Le mal joli est un livre passionné sur une passion — celle d’Emma Becker et Nicolas d’Estienne d’Orves. Et si tout n’y est pas totalement réel, tout y est totalement vrai.

*Le Mal joli, de Emma Becker aux éditions Albin Michel. En librairie depuis le 21 août 2024. Prix de la rentrée 2024 du festival des écrivains chez Gonzague Saint Bris. En lice pour le Prix Femina.

Un homme a disparu.

À 17 ans, Constance, une jeune parisienne, tombe profondément amoureuse de Yaoundé et d’un Camerounais de dix ans son aîné.
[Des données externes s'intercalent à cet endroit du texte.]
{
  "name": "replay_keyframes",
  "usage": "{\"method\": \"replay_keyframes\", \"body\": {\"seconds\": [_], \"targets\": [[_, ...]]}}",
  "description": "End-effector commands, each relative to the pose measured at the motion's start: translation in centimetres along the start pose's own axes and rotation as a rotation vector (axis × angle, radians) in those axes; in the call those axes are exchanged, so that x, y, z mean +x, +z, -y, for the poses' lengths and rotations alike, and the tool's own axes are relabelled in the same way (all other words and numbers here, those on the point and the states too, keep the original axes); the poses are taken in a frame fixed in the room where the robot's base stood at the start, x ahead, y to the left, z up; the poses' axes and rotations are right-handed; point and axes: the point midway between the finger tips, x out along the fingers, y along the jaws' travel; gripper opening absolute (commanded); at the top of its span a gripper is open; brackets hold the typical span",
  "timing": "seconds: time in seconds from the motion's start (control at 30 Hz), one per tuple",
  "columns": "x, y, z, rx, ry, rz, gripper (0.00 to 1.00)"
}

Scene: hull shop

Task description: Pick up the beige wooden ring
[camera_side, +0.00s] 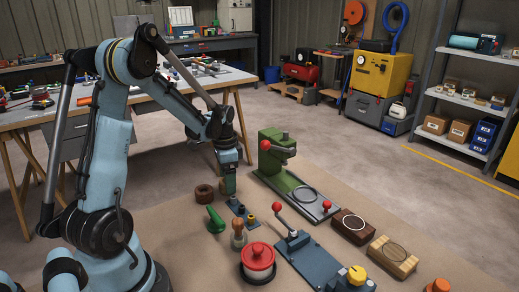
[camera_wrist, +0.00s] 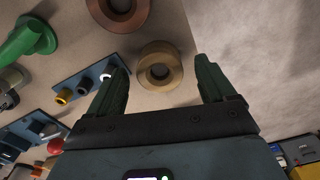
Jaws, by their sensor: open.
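The beige wooden ring (camera_wrist: 160,52) lies on the tan floor covering in the wrist view, its dark hole facing me. It shows between my two green fingers, near the level of their tips and nearer the left one. My gripper (camera_wrist: 161,66) is open and empty, with clear gaps on both sides of the ring. In the side view my gripper (camera_side: 229,188) points down just behind the blue peg plate. I cannot make out the beige ring there; my gripper seems to hide it.
A dark brown ring (camera_side: 204,193) lies left of my gripper, beside a green elbow (camera_side: 215,218). The blue plate with pegs (camera_side: 242,212) stands close in front; it is close to my left finger in the wrist view (camera_wrist: 85,88). A green press (camera_side: 285,178) stands to the right.

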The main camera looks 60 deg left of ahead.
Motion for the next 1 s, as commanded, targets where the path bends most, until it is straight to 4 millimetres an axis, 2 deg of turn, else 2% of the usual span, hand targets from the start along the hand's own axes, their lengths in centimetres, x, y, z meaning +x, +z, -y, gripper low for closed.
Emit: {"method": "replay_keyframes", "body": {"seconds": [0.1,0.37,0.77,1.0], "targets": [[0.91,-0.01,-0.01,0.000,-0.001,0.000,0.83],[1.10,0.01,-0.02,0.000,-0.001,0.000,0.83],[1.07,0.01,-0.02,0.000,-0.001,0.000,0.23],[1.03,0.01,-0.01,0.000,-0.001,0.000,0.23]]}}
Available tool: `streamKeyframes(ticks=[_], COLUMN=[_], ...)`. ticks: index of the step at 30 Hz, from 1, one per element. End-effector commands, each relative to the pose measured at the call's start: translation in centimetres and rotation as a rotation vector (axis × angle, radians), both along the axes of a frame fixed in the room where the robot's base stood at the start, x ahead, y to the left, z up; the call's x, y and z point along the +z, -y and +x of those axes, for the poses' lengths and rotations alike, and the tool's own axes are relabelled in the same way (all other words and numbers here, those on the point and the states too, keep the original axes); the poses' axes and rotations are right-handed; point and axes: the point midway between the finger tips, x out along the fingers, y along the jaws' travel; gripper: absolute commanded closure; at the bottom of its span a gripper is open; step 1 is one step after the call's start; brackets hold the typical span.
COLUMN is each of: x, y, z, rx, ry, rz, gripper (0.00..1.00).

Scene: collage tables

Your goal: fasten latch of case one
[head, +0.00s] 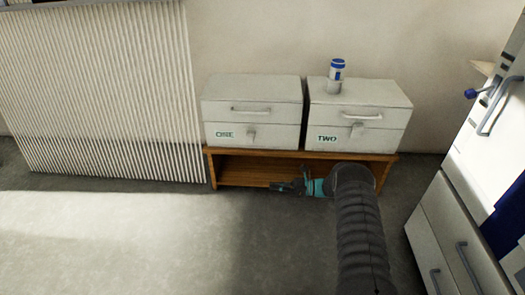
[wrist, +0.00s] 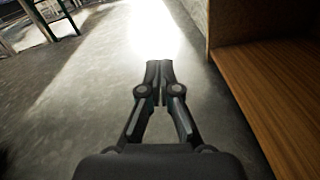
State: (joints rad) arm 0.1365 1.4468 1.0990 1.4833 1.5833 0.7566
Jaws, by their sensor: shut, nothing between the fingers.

Elle ne le verra qu’un ou deux mois par an pendant cinq ans, puis il disparaîtra — comme la vapeur qui s’évanouit d’une bouche, le sel que l’eau dissout.  
Plus tard, elle deviendra écrivaine, écrira un jour sur cette disparition au travers d’une autre, celle d’une femme cette fois, disparue le 24 mai 1991 dans les boues du régime de Paul Biya ; dans le déferlement de coups pourpres, le tumulte des sangs.
C’est alors qu’elle retourne au Cameroun pour présenter son livre et en découvrir la fin.
Une femme a disparu* est un roman étrange ; étrange au sens de cette étrange beauté de l’Afrique où ce qu’on en voit n’est pas ce qui se montre, où la peau peut avoir à la fois la fragilité d’un givre et la rugosité d’une écorce, où une disparition peut recéler la présence d’un fantôme, d’une âme ou d’un chant. Ce livre est une lettre précieuse au disparu, une bouteille lancée à la mer houleuse de l’absence.
Outre l’élégante écriture toute en dentelles d’Anne-Sophie, la plus grande délicatesse de son texte, c’est, in fine, les retrouvailles de Constance avec sa part disparue, sa part de lumière que les cendres dansantes de ses fantômes étouffaient, inexorablement. 

*Une femme a disparu, de Anne-Sophie Stefanini, aux éditions Stock, coll La Bleue. En librairie depuis le 21 août 2024.